There was once a boy whose mind would freely wander and who had difficulty concentrating when in school. As a result, after just three months of formal education, he was labeled a problem child and was pulled out by his mother who thought otherwise.
He became homeschooled. Along the way he discovered his passion for science, conducted experiments, and started creating various inventions. That boy went on to own over a thousand patents and brought to the world, among other things, the phonograph, the light bulb, the motion picture camera, the typewriter, and central power stations that could provide electricity to multiple users. The latter became the foundation for his company, now known as General Electric. When Life magazine ranked the one hundred most influential people of the last millennium, he was chosen as the single most important person in the entire world over the past one thousand years and given the label Man of the Millennium. That boy was Thomas Edison.

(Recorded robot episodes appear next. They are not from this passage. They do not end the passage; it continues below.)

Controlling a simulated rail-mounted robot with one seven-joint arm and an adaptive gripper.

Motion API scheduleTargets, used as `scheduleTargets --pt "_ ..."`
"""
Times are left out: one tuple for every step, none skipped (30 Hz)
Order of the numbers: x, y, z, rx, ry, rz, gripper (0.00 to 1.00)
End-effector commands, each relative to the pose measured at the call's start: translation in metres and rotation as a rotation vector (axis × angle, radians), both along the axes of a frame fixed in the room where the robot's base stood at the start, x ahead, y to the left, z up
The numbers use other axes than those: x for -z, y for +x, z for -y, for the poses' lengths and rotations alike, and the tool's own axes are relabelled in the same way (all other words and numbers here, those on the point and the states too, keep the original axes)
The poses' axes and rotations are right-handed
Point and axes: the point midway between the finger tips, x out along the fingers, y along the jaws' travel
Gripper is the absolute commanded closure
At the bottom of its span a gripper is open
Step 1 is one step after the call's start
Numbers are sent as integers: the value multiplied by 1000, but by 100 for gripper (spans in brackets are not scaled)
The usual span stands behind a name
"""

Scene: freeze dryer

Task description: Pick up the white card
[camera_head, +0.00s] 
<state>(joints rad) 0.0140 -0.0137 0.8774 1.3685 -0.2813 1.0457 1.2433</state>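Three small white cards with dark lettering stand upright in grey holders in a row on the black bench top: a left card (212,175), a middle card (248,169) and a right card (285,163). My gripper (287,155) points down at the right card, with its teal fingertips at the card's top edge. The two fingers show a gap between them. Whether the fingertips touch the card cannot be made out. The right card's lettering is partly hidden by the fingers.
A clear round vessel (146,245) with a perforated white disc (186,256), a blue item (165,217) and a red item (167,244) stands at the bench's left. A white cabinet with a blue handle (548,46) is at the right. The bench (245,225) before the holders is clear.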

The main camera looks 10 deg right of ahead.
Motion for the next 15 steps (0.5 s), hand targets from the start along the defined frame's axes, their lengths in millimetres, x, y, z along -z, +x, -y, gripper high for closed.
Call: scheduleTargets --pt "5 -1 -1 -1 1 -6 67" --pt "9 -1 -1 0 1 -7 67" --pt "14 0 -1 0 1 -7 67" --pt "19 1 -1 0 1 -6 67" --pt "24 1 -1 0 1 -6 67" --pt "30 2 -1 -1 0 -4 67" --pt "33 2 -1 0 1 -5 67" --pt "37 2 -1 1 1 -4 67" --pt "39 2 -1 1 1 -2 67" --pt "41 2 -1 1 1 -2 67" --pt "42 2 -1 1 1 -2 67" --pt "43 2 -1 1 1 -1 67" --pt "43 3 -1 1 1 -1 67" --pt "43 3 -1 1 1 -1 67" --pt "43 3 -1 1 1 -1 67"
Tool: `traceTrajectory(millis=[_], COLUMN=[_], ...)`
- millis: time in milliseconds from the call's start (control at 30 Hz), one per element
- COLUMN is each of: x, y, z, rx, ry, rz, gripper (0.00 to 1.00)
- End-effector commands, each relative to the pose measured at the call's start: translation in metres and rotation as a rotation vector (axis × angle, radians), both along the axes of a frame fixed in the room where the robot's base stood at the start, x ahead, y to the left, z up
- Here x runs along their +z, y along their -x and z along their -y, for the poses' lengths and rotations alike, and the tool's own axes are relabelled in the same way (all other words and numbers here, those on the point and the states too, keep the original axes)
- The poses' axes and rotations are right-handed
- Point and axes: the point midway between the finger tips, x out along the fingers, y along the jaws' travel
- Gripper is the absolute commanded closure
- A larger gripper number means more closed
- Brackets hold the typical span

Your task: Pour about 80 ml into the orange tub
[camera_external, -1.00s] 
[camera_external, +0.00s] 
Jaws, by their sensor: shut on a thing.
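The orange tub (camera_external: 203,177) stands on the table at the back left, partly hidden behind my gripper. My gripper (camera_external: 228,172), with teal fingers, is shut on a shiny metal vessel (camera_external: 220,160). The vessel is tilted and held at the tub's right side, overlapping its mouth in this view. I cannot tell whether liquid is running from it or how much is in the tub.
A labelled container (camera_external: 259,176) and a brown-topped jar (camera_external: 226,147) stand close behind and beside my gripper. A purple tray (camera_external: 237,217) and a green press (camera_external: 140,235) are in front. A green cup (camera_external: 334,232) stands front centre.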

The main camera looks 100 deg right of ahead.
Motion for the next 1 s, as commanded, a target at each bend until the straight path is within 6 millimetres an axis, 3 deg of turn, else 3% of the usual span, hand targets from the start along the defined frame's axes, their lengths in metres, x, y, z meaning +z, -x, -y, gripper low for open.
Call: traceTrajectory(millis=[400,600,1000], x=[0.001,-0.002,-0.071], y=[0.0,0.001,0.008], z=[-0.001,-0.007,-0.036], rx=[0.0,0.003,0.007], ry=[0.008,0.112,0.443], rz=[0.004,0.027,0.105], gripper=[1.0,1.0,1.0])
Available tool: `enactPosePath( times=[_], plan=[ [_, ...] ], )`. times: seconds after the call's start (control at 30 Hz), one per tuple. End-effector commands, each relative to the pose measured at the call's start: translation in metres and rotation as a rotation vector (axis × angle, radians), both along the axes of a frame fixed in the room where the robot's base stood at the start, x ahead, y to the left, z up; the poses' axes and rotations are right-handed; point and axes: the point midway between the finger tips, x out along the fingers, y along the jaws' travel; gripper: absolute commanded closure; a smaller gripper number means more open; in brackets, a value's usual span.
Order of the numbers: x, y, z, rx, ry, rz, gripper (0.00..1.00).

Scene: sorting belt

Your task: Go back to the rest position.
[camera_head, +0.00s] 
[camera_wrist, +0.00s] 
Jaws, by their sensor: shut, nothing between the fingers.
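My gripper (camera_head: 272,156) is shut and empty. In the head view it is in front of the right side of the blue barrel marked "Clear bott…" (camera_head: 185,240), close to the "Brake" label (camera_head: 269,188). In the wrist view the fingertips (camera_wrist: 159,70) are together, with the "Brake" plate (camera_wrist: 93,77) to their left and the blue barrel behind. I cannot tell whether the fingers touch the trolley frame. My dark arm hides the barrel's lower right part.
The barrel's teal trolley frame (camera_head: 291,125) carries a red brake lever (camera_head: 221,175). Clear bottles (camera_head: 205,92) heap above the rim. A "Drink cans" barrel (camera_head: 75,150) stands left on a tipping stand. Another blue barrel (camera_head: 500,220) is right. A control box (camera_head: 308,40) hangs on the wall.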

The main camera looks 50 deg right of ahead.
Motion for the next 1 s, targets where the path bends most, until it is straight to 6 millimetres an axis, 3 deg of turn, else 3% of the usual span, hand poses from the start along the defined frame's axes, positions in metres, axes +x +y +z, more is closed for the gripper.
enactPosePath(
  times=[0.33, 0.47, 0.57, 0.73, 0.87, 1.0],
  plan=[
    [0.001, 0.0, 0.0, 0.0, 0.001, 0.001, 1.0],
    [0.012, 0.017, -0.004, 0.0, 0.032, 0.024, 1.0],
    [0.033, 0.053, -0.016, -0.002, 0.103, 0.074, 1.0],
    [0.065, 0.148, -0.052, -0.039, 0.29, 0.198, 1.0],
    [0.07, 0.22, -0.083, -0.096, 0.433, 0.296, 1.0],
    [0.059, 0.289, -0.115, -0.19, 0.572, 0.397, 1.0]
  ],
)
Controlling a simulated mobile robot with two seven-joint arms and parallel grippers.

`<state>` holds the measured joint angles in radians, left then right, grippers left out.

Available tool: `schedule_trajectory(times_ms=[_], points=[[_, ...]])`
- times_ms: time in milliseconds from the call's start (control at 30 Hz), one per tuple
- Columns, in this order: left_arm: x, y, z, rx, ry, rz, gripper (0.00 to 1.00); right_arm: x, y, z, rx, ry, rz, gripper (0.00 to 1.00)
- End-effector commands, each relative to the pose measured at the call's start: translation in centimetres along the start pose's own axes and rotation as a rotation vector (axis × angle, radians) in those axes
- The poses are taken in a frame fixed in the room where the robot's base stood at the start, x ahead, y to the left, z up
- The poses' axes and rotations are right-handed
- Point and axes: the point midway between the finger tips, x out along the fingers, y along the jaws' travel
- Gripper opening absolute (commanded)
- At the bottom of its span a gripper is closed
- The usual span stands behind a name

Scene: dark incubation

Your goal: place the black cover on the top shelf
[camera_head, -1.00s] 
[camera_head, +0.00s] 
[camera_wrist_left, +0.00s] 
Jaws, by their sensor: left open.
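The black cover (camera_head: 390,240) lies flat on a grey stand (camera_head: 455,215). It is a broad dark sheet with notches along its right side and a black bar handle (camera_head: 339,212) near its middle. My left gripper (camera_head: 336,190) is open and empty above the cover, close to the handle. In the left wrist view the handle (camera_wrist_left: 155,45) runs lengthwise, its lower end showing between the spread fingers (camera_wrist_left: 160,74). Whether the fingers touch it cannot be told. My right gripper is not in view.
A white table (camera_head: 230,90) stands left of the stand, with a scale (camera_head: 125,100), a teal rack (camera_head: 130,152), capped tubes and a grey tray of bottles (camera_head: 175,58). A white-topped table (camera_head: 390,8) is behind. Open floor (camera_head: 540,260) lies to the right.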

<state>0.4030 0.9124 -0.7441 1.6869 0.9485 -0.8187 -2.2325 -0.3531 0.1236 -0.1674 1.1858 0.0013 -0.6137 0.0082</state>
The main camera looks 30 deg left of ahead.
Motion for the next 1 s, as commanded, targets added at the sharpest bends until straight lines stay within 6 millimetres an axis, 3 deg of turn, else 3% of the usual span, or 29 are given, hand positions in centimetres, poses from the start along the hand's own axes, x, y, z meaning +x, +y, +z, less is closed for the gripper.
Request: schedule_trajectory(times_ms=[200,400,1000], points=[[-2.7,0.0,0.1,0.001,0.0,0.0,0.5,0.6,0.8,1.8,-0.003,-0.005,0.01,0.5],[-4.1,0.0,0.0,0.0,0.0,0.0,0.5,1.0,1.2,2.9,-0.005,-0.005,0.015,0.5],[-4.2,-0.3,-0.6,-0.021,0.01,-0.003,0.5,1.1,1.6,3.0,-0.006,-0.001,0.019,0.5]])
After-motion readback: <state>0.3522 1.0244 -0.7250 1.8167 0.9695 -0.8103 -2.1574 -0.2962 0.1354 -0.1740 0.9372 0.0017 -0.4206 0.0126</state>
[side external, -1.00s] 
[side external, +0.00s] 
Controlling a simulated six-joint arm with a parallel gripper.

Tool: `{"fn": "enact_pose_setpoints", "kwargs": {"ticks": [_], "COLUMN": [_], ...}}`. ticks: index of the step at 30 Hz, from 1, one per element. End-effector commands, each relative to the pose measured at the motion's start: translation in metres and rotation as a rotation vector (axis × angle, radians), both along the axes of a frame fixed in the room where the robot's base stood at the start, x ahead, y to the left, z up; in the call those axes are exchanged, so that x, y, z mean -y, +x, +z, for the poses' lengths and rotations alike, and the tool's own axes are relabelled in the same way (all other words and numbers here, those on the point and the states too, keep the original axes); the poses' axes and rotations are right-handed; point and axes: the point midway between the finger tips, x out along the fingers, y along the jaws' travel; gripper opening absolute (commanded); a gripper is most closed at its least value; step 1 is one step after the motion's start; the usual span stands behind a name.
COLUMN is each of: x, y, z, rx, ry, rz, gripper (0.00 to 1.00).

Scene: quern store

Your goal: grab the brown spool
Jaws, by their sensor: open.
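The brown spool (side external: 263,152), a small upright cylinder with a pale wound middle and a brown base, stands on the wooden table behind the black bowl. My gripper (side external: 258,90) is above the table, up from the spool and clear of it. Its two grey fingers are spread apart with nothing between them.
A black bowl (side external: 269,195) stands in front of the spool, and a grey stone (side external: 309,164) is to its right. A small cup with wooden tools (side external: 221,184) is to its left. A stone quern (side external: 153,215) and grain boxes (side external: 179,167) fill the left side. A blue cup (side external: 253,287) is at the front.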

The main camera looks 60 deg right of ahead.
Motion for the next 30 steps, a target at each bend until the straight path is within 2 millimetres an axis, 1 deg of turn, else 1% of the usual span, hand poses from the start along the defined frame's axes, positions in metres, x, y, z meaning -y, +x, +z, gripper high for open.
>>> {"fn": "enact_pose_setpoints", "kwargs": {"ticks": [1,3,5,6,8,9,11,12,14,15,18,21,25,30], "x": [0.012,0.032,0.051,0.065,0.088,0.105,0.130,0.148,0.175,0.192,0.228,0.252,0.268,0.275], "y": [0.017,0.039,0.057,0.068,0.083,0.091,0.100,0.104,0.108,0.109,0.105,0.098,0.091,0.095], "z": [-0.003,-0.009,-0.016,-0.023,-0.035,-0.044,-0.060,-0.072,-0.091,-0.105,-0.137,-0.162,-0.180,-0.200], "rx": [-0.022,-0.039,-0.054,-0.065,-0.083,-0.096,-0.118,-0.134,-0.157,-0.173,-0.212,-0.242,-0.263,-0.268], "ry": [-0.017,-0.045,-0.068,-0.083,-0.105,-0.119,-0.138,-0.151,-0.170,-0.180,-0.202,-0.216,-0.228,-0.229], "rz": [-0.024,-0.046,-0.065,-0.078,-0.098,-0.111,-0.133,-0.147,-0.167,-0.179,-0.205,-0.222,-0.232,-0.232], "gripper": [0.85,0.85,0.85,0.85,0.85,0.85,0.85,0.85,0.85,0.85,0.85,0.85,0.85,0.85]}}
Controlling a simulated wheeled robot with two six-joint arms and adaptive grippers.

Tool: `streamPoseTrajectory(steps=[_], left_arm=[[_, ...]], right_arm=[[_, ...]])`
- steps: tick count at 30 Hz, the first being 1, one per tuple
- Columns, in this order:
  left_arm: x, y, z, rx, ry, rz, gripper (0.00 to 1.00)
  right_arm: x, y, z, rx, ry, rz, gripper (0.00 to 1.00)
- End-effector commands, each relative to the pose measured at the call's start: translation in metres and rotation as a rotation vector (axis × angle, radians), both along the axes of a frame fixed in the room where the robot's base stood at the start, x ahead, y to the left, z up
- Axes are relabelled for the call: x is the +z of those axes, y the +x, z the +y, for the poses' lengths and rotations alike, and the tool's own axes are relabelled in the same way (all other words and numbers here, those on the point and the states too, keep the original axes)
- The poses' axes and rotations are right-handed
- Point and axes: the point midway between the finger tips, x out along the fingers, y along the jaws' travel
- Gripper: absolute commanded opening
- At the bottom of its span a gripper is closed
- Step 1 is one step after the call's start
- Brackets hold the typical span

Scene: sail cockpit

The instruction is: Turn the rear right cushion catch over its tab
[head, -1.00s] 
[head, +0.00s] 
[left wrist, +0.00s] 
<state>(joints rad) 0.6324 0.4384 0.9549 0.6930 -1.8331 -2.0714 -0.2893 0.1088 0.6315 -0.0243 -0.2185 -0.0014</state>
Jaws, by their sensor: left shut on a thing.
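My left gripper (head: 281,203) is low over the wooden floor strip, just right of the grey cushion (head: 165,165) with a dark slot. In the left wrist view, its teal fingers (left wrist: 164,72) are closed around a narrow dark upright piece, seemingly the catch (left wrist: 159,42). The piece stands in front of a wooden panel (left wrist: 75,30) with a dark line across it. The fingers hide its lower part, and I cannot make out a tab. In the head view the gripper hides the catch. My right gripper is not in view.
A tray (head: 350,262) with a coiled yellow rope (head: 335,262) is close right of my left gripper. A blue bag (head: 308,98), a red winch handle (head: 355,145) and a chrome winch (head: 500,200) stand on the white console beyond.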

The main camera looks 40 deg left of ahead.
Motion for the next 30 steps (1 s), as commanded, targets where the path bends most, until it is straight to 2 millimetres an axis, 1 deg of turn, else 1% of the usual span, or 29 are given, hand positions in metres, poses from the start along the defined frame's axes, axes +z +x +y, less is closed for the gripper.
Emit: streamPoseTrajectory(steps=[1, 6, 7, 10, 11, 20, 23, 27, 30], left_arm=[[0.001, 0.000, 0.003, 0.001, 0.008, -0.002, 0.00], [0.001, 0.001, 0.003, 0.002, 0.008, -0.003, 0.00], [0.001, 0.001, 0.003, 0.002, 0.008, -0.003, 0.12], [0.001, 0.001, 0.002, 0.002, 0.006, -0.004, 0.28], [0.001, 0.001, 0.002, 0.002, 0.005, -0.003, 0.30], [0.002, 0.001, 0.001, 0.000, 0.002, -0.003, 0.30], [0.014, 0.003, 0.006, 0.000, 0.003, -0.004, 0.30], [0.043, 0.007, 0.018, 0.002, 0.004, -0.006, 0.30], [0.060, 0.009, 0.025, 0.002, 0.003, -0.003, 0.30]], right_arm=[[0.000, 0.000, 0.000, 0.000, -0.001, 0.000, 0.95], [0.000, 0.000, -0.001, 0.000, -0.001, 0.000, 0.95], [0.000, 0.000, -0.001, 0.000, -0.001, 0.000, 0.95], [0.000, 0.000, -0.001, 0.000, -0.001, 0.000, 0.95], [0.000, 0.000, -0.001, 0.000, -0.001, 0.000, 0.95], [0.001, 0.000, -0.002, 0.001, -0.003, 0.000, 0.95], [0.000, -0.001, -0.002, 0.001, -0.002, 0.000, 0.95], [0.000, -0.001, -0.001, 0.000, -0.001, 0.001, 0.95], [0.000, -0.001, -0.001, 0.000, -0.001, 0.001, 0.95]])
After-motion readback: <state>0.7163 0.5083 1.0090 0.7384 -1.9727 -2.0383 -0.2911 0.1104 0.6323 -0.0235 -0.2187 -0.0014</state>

On one occasion, he was asked by a reporter, “Mr. Edison, you being the greatest inventor in the world, what do you consider the greatest invention?” Edison replied without hesitation: “The mind of a child.”
How many times have you heard adults say, or said yourself, such things as, “I wish I was a child again,” or “Deep down, I am still just a child.” What is the meaning of such declarations? They are expressing not just a longing but also an acceptance of the notion that being childlike is unseemly for grown-ups, that we are either one or the other but not both. Are they not? In contrast, my contention is that there ought to be no artificial repression but rather a full embrace and liberation of our youthful spirit, which Thomas Edison labeled as the greatest invention of all.